Stein hasn't said how much this would all cost, but she says paying for it will be easy. The deal relies on things like cutting military spending by 50 percent and freeing Americans from student loan debt by having the Federal Reserve basically erase it. Yep, you heard me: erasing all the student debt.  

"How exactly are we going to create a working economy when an entire generation is held hostage by debt?" Stein said. 

Now, the president can't give marching orders to the Fed — it's an independent agency. But the president does appoint the chair and other members, so it's possible to get like-minded Green New Deal-lovers on the Fed.  

But say the Fed is on board — Stein would then need serious buy-in from our hyper-partisan Congress. And a third-party president isn't likely to have a lot of support on Capitol Hill. 

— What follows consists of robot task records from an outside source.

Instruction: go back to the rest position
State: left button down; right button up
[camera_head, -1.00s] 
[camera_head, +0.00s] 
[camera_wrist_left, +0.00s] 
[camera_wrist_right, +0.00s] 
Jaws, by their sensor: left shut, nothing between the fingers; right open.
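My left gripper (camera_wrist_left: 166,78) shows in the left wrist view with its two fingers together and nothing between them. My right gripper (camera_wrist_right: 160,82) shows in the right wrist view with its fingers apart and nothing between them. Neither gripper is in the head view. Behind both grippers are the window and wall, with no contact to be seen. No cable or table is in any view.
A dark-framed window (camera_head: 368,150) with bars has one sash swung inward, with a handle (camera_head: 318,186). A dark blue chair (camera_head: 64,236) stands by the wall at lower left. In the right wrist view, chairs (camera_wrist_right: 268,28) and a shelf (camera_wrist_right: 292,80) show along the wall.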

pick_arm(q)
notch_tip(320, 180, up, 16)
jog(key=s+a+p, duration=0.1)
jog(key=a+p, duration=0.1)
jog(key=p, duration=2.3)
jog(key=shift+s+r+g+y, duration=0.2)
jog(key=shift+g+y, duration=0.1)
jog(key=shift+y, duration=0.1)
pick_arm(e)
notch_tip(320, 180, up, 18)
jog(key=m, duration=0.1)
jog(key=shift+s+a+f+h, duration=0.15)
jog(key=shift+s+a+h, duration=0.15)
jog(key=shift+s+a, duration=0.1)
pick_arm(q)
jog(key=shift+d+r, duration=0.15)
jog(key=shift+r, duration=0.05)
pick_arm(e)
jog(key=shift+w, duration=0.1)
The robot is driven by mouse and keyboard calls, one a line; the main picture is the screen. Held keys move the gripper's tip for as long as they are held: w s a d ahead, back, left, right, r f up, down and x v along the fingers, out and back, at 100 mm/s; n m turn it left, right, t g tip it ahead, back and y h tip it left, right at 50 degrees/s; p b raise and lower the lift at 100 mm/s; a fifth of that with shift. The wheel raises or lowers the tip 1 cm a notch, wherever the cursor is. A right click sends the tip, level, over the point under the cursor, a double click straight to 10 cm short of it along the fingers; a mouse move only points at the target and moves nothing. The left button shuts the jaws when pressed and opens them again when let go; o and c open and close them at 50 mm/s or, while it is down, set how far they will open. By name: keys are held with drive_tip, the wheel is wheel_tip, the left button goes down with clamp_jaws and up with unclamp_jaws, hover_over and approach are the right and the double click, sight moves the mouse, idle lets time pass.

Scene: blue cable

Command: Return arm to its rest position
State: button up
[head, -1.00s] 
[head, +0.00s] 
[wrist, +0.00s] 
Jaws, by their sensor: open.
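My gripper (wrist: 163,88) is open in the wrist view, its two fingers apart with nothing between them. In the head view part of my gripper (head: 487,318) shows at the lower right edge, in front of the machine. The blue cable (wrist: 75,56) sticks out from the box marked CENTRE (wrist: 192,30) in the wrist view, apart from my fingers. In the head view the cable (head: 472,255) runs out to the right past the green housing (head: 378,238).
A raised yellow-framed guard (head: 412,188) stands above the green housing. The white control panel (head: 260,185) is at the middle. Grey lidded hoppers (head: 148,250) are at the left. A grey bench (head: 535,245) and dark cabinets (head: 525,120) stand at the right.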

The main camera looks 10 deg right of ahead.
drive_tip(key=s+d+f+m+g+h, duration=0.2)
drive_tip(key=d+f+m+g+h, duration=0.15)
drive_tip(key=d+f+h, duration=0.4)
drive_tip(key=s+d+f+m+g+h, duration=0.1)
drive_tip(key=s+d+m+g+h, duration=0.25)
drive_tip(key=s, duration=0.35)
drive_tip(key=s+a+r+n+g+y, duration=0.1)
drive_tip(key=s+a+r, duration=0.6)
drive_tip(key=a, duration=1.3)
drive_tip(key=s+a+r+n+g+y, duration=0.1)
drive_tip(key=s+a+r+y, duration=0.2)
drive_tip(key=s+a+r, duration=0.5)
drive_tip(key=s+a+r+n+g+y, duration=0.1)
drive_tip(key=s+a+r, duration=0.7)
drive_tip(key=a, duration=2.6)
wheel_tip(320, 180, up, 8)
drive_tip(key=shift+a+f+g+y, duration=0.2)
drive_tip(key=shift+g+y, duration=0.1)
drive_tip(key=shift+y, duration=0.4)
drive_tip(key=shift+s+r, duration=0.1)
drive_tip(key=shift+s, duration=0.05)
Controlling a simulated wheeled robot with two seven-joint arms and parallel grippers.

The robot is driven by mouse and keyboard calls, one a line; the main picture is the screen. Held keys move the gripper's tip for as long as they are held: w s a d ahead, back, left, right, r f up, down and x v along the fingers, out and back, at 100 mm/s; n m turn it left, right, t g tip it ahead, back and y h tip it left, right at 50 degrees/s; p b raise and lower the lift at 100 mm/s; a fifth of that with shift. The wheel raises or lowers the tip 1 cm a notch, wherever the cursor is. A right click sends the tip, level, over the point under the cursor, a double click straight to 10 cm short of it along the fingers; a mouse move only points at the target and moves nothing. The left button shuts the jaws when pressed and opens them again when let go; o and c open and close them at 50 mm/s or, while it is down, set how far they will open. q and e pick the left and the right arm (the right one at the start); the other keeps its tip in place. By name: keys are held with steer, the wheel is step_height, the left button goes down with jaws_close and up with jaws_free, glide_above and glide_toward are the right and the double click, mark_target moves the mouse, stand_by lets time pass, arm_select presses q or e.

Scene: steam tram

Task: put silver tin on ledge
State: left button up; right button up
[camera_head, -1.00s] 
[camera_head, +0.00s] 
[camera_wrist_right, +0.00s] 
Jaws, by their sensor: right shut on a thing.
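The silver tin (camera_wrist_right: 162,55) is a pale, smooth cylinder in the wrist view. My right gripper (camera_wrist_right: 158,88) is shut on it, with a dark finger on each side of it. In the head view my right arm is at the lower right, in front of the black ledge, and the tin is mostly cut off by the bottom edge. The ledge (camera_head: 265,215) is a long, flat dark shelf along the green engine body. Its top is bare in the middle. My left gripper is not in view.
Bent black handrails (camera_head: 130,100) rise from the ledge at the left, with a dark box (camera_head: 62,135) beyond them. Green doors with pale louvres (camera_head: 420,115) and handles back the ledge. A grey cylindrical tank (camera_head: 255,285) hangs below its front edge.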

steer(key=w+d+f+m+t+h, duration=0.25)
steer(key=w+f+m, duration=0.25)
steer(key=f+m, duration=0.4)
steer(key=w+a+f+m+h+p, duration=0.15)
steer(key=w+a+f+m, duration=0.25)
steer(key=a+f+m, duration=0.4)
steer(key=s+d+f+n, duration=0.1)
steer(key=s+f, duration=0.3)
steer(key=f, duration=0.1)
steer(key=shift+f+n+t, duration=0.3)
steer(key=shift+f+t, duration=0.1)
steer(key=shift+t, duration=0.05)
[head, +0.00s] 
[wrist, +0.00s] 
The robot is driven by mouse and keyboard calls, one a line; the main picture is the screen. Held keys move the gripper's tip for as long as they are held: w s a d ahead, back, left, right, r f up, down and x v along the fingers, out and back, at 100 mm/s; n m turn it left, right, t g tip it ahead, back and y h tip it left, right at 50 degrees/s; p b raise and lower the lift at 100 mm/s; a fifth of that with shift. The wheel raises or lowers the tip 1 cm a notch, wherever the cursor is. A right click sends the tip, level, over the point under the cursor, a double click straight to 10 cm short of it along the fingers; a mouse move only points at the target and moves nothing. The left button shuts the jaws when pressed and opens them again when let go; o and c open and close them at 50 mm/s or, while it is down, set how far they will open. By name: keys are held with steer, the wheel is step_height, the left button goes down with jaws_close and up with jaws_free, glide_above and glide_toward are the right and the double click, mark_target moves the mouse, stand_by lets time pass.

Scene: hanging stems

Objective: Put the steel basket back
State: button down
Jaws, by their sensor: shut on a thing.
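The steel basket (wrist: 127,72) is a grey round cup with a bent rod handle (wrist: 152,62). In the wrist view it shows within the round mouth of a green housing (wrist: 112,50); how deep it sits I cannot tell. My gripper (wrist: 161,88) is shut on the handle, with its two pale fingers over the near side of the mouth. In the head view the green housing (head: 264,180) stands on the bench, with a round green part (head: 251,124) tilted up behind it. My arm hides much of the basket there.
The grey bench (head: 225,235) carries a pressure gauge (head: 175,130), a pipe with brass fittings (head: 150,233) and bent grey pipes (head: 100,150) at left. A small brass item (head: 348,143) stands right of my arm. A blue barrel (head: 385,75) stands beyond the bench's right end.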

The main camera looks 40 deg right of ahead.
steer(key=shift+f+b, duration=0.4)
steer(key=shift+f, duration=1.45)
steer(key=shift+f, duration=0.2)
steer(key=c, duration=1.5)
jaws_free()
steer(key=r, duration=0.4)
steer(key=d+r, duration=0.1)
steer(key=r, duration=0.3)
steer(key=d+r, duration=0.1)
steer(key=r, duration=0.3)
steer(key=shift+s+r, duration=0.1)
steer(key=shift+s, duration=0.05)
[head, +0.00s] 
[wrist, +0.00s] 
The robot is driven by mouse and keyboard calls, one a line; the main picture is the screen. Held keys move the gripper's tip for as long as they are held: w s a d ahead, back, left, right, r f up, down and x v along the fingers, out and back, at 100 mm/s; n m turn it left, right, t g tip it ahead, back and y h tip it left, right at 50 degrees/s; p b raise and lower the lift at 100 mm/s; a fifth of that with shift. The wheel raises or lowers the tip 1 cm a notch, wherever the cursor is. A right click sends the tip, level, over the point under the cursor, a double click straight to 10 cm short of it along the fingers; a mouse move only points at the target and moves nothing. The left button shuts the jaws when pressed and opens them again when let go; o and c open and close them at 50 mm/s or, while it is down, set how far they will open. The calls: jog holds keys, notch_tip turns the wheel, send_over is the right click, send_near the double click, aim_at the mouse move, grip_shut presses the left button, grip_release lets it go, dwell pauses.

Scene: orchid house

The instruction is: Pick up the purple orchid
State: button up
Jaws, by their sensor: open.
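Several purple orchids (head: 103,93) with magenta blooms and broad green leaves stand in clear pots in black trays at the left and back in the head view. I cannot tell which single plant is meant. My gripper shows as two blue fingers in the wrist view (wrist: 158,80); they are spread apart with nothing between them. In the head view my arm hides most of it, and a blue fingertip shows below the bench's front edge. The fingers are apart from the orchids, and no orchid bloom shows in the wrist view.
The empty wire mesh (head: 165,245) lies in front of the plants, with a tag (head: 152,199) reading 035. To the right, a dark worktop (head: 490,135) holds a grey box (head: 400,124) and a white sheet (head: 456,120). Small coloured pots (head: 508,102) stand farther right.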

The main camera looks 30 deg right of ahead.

SEE MORE: Full Interview: Newsy Sits Down With Green Party Candidate Jill Stein

"In the best-case scenario, we turn the White House into a greenhouse and keep fighting because it's not going to be easy," Stein said. 

Not easy is right. Getting to 1600 Pennsylvania Ave. would require a groundswell of public support like we've never really seen, and that's exactly what Stein is banking on. 

"We don't have to go quietly into this dark night," Stein said. "Americans are not going to do that. We're going to stand up."